**The request**
Every record must be repeated exactly, with no omission.

**Input rows**
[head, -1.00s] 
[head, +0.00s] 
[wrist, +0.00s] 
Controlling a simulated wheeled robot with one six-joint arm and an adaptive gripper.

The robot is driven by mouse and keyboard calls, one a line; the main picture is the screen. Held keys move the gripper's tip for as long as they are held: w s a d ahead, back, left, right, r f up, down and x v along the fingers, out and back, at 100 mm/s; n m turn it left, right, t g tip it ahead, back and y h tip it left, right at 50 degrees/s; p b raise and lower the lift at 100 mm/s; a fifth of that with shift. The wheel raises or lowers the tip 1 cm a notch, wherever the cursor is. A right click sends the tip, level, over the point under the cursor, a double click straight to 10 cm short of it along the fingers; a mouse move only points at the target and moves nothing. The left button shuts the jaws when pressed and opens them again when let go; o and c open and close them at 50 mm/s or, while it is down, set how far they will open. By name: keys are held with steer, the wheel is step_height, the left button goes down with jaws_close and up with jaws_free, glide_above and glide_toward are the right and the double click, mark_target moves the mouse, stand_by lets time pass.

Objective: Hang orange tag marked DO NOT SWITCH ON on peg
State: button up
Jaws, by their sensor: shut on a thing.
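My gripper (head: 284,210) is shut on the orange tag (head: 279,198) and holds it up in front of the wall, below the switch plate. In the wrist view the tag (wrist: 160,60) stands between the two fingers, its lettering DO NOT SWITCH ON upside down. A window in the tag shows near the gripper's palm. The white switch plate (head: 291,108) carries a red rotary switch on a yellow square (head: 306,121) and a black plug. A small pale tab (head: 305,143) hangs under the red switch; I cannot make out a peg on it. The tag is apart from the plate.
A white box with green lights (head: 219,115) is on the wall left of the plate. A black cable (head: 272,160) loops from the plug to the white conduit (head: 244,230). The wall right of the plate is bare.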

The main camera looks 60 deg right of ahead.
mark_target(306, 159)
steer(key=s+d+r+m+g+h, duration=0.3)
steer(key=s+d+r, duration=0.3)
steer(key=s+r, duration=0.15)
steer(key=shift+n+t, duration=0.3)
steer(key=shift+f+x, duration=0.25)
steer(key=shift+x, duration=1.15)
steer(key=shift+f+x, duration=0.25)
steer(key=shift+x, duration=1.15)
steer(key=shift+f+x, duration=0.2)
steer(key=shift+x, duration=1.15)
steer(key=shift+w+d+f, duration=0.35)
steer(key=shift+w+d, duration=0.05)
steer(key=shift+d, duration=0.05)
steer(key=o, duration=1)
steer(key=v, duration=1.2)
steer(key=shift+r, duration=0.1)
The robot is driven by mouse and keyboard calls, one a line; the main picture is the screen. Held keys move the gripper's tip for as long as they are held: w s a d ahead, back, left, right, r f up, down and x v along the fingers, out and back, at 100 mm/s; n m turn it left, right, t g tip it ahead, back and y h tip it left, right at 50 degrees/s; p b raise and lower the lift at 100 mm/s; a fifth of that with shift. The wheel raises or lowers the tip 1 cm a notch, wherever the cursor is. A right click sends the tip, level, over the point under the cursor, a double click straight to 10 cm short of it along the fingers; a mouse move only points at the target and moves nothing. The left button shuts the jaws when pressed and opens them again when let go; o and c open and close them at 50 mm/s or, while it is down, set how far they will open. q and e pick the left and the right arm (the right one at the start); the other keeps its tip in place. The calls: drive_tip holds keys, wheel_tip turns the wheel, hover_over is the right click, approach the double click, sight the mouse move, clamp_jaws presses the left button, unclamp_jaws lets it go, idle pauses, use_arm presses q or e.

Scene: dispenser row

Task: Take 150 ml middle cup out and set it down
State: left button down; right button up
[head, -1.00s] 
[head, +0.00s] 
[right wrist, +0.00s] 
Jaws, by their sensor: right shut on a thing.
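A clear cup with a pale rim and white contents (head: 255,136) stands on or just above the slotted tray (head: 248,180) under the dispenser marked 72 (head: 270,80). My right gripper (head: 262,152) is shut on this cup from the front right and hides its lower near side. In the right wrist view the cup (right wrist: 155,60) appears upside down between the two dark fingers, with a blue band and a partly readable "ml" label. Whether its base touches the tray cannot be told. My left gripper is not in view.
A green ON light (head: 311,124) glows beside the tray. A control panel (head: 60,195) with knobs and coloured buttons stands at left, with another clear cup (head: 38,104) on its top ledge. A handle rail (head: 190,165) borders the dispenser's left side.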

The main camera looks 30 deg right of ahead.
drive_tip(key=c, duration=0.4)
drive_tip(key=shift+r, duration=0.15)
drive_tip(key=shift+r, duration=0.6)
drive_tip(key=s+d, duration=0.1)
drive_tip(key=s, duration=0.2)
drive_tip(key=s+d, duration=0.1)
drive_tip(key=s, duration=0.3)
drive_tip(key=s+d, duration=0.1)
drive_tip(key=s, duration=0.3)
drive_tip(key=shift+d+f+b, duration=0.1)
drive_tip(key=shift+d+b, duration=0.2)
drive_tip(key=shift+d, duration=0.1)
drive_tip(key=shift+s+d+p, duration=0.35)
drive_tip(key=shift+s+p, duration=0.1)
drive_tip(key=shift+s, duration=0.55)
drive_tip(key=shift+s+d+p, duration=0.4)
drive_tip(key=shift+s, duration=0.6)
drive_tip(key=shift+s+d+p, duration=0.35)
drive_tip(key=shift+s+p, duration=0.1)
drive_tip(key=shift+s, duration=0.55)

**Result for this exercise**
[head, -1.00s] 
[head, +0.00s] 
[wrist, +0.00s] 
Controlling a simulated wheeled robot with one six-joint arm and an adaptive gripper.

The robot is driven by mouse and keyboard calls, one a line; the main picture is the screen. Held keys move the gripper's tip for as long as they are held: w s a d ahead, back, left, right, r f up, down and x v along the fingers, out and back, at 100 mm/s; n m turn it left, right, t g tip it ahead, back and y h tip it left, right at 50 degrees/s; p b raise and lower the lift at 100 mm/s; a fifth of that with shift. The wheel raises or lowers the tip 1 cm a notch, wherever the cursor is. A right click sends the tip, level, over the point under the cursor, a double click straight to 10 cm short of it along the fingers; a mouse move only points at the target and moves nothing. The left button shuts the jaws when pressed and opens them again when let go; o and c open and close them at 50 mm/s or, while it is down, set how far they will open. By name: keys are held with steer, the wheel is step_height, the left button goes down with jaws_close and up with jaws_free, glide_above and glide_toward are the right and the double click, mark_target moves the mouse, stand_by lets time pass.

Objective: Hang orange tag marked DO NOT SWITCH ON on peg
State: button up
Jaws, by their sensor: shut on a thing.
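My gripper (head: 284,210) is shut on the orange tag (head: 279,198) and holds it up in front of the wall, below the switch plate. In the wrist view the tag (wrist: 160,60) stands between the two fingers, its lettering DO NOT SWITCH ON upside down. A window in the tag shows near the gripper's palm. The white switch plate (head: 291,108) carries a red rotary switch on a yellow square (head: 306,121) and a black plug. A small pale tab (head: 305,143) hangs under the red switch; I cannot make out a peg on it. The tag is apart from the plate.
A white box with green lights (head: 219,115) is on the wall left of the plate. A black cable (head: 272,160) loops from the plug to the white conduit (head: 244,230). The wall right of the plate is bare.

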The main camera looks 60 deg right of ahead.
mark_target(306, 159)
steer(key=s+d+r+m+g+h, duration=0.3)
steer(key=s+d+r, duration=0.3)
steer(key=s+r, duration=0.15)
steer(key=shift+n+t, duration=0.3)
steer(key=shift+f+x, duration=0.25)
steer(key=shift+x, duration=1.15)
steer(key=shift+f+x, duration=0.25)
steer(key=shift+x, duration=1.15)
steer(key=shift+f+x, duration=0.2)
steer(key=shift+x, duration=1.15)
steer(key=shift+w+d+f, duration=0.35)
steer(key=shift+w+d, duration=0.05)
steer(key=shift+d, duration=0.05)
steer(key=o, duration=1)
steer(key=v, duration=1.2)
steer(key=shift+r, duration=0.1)
The robot is driven by mouse and keyboard calls, one a line; the main picture is the screen. Held keys move the gripper's tip for as long as they are held: w s a d ahead, back, left, right, r f up, down and x v along the fingers, out and back, at 100 mm/s; n m turn it left, right, t g tip it ahead, back and y h tip it left, right at 50 degrees/s; p b raise and lower the lift at 100 mm/s; a fifth of that with shift. The wheel raises or lowers the tip 1 cm a notch, wherever the cursor is. A right click sends the tip, level, over the point under the cursor, a double click straight to 10 cm short of it along the fingers; a mouse move only points at the target and moves nothing. The left button shuts the jaws when pressed and opens them again when let go; o and c open and close them at 50 mm/s or, while it is down, set how far they will open. q and e pick the left and the right arm (the right one at the start); the other keeps its tip in place. The calls: drive_tip holds keys, wheel_tip turns the wheel, hover_over is the right click, approach the double click, sight the mouse move, clamp_jaws presses the left button, unclamp_jaws lets it go, idle pauses, use_arm presses q or e.

Scene: dispenser row

Task: Take 150 ml middle cup out and set it down
State: left button down; right button up
[head, -1.00s] 
[head, +0.00s] 
[right wrist, +0.00s] 
Jaws, by their sensor: right shut on a thing.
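A clear cup with a pale rim and white contents (head: 255,136) stands on or just above the slotted tray (head: 248,180) under the dispenser marked 72 (head: 270,80). My right gripper (head: 262,152) is shut on this cup from the front right and hides its lower near side. In the right wrist view the cup (right wrist: 155,60) appears upside down between the two dark fingers, with a blue band and a partly readable "ml" label. Whether its base touches the tray cannot be told. My left gripper is not in view.
A green ON light (head: 311,124) glows beside the tray. A control panel (head: 60,195) with knobs and coloured buttons stands at left, with another clear cup (head: 38,104) on its top ledge. A handle rail (head: 190,165) borders the dispenser's left side.

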The main camera looks 30 deg right of ahead.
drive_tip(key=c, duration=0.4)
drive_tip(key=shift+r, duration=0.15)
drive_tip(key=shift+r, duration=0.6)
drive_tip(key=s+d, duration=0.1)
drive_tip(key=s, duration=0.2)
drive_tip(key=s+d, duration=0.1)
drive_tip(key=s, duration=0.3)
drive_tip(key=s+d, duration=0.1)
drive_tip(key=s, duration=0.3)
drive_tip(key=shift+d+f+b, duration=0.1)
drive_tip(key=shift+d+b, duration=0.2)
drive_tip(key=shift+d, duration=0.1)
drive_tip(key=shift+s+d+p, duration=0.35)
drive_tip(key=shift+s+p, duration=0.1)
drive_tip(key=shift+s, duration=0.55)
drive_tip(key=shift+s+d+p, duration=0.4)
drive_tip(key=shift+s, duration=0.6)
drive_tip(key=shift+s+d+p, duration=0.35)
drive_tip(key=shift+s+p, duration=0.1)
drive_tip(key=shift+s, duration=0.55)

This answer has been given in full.